The Real Battle Special Needs Families Face
“It’s all well and good for higher functioning people who have autism to talk about how unique and precious their lives are and how important it is for everyone to accept their differences, but for families who are dealing with low functioning individuals, this is not their experience. Those families are in an ongoing battle.”
The above is a version of a comment I’ve read countless times over the years.
Aside from the curious conflation of the first part of the sentence discussing autistic people’s sense of themselves, to the last part, which discusses the family’s point of view, as though the “low functioning” individual is incapable of having a point of view, there is no point arguing with anyone about their lived experience. However, do not make your experience mine. This is NOT my experience of my child. This is NOT my family’s experience. This is not the experience of many, many families I know. And do not assume this is my daughter’s experience either. Just because this is the way you view your child or sibling or relative or the person you know, does not mean that is their experience of the world or their family member’s experience.
I do not assume that because I choose to celebrate my daughter — every family and every autistic person will agree or feel the same.

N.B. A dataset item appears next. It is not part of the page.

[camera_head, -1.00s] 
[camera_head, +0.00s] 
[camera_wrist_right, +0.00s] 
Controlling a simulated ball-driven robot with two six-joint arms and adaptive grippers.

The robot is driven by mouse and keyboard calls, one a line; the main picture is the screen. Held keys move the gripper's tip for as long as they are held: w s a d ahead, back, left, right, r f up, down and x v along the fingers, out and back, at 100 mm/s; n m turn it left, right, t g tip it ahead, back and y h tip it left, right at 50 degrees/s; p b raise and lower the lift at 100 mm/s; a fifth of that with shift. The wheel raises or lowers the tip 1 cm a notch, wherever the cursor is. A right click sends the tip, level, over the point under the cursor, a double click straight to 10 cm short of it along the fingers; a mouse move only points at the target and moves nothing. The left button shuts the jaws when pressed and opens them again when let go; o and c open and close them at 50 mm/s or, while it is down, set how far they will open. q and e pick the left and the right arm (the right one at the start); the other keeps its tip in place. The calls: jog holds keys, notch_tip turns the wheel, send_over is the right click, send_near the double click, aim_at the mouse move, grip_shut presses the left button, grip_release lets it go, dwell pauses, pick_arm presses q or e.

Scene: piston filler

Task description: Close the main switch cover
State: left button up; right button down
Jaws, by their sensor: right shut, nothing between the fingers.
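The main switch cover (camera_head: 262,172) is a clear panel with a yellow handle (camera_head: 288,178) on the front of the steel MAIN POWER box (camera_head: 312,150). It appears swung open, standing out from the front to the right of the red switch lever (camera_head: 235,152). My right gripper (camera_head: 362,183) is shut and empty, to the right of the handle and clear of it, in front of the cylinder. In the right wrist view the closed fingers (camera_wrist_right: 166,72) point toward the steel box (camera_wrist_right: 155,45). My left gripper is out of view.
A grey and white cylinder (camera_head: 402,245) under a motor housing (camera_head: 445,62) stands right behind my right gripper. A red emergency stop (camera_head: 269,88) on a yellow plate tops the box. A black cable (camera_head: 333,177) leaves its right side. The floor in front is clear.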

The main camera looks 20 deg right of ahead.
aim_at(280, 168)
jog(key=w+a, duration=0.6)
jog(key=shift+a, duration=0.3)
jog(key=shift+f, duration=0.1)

Nothing is as simple as any one-word descriptor. The ongoing battle I find myself in is with the inaccurate information about autism and autistic people. The ongoing battle is not my daughter’s neurology, it’s the misperceptions people have that they then apply to my daughter. The ongoing battle is not about her at all, it’s about functioning labels, what people continue to say and believe autism means, how people view disability, the stigma attached and how people fear, reject and punish what they do not understand.
That quote? That is exactly what I am battling – the idea that because someone cannot use spoken language, they do not have an experience of the world, the misconception that if someone cannot interact with another person in a way the majority of the population can understand or recognize, it means they are less than, unworthy and therefore excluded. Exclusion is the battle. Non-acceptance is the battle. Intolerance is the battle. Hatred is the battle. Prejudice is the battle. Discrimination is the battle. Misinformation, inequality, superiority, arrogance, ignorance and all the ways in which people then behave because they believe these things and all the things they tell themselves that lead to any of the above being acted upon — that’s the battle.